▸ **TASK PROMPT**: In your copy, leave out the pictures; write out all the data exactly.
☆ ☆ ☆
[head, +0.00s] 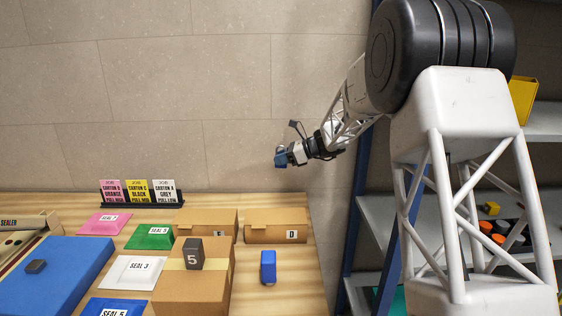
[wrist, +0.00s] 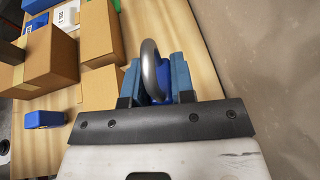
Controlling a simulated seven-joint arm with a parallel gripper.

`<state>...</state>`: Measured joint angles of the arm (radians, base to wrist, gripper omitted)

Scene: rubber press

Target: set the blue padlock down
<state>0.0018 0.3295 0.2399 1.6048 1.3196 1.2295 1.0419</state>
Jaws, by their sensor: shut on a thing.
☆ ☆ ☆
▸ **COMPLETED TASK**:
[head, +0.00s] 
[wrist, +0.00s] 
Controlling a simulated seven-joint arm with a parallel gripper.

`<state>...</state>`: Measured joint angles of the arm (radians, base to wrist, gripper omitted)

Scene: rubber press

Target: set the blue padlock down
<state>0.0018 0.3295 0.2399 1.6048 1.3196 1.2295 1.0419</state>
Jaws, by their sensor: shut on a thing.

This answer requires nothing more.